It took a series of demonstrations by couriers to make the company understand why they were refusing some orders. Cini describes this as a weakness of platforms from a capitalist management perspective. Platforms “cannot easily tackle worker dissatisfaction”.

His main concern is not company efficiency, however, but rather denial of worker rights. A particular worry in Dublin at present is the subletting of courier delivery accounts to undocumented migrants. This results in a “completely invisible and very weak workforce, not able or willing to mobilise because they can’t complain about conditions”, he says.

The emergence of the gig economy calls for “new methods” of organising workers because unionisation does not seem effective, Cini says.

“Most of these workers are migrant – a big chunk even undocumented – employed without any formal or ‘standard’ employment relation. When trade unionists of the hosting country approach them to ask to become members of their unions, understandably these workers appear very diffident, if not hostile. Who is this usually white male asking me to pay €50 for a membership card for an organisation of which I don’t know any utility?

“What is more, many undocumented riders I interviewed in Dublin were even afraid of trade unions because they believed that with the unions’ intervention – and their aim to regularise the gig economy – they may lose their job as couriers, which for them is at the moment the only source of survival. Having said that, I am not arguing that the solution is to leave the things as they are now. Quite the opposite: I believe that this sector can be organised only if traditional unions choose to exit their comfort zone and try to explore new methods of campaigning.”
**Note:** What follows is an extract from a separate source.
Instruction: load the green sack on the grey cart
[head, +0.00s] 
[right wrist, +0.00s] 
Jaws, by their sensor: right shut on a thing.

In his research, Cini – who is originally from Florence, in Italy, and takes up a lecturing post at University College Cork after the summer – refers to Karl Marx’s concept of class consciousness, an awareness that emerges within a group of workers of their own exploitation.

What would Marx make of the gig economy?

“He would organise gig economy workers against platform capital and fight the algorithmic management back.”

There was nothing inevitable about this, Cini says, stressing the German philosopher never believed a classless society would evolve spontaneously.

“Today there are some commentators exhibiting a naive post-Marxist approach who believe that thanks to technological innovation we will supersede capitalism.

“They argue that the development of technology will free us from the need to work and this will lead us to a society of the abundance where everyone may be able to live pursuing her talents and hobbies.” However, says Cini, “There is no way out from capitalism without conflict and class struggle.”

Why? “Because technology itself is not neutral ... Technology is embedded in the power relations of a specific society. So if there is a specific power relation at a certain point of time in society that will also inform the way innovations are invented.”

For instance, online platforms are being designed “to expose workers to unpaid labour time”. In the case of food couriers, they don’t get paid while waiting between deliveries even though they are logged on to the benefit of the platform.

“The rate of unionisation worldwide is in decline. The organisational capacity of workers is in decline as well. So why should the future be bright for workers? It seems like a story for children, not like reality,” says Cini.

Utopian views of the future of work, he says, “assume that labour is, in the end, not an essential component of our society”. In truth technology “masks” the role of labour – computers increase productivity while humans buttress the system often through unpaid or poorly paid work.

“Labour power is central. It won’t be marginalised. It is still the source of organisation for capitalist production, and this, I think, is a key issue that should be put at the centre of all these discussions on innovation and platform technology.”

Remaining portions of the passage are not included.